• **THE RECORDS**:
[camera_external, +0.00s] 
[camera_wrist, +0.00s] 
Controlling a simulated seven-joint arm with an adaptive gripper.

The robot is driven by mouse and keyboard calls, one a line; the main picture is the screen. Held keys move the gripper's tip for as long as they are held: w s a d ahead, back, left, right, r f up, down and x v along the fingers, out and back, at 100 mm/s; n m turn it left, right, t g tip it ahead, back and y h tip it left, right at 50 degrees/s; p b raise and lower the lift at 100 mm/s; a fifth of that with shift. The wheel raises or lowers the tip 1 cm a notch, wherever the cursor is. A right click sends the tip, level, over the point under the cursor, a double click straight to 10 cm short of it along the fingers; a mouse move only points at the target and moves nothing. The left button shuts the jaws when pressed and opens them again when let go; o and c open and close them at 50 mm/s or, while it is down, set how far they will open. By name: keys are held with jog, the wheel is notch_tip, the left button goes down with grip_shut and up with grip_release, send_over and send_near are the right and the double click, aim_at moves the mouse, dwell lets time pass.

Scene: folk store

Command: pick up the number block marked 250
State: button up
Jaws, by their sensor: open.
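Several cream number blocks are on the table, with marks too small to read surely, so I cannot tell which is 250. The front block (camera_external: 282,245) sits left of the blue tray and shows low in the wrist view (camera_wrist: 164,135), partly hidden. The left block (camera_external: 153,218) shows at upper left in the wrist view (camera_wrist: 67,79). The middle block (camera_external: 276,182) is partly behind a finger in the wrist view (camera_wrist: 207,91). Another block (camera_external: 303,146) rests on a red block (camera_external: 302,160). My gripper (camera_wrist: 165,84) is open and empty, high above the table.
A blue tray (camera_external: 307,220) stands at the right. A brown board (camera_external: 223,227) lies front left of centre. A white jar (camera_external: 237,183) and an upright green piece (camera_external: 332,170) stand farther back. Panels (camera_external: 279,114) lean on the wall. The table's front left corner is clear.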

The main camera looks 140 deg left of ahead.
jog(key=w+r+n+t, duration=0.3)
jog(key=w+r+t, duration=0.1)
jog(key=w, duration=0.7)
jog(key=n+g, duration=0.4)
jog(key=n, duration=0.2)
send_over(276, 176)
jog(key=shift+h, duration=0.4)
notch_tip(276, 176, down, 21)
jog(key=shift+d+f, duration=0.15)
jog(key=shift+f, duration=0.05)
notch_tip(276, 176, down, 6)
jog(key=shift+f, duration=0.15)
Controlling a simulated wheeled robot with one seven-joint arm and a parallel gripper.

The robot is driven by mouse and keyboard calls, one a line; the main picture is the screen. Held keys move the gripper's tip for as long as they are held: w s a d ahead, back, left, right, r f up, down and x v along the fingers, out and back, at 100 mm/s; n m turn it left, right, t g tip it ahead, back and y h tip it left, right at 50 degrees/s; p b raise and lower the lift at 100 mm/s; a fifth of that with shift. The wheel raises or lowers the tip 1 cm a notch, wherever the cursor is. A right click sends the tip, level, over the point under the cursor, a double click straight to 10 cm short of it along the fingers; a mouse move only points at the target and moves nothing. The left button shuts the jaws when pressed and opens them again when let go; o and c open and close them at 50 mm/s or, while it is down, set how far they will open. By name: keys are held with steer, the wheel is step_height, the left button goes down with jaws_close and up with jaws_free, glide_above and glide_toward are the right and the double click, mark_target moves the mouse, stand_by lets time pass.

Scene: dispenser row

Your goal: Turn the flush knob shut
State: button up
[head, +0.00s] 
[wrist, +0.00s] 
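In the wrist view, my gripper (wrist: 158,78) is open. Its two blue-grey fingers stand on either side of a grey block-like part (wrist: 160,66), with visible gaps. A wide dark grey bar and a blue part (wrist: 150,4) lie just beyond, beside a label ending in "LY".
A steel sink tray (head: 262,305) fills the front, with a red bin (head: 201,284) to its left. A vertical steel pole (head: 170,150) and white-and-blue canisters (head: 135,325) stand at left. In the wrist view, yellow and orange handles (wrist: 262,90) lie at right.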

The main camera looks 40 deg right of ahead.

• **WORK TO DO**:
Work out how many lines of the data hold the string "joint". Reply with that number alone.

• **EXERCISE ANSWER**:
2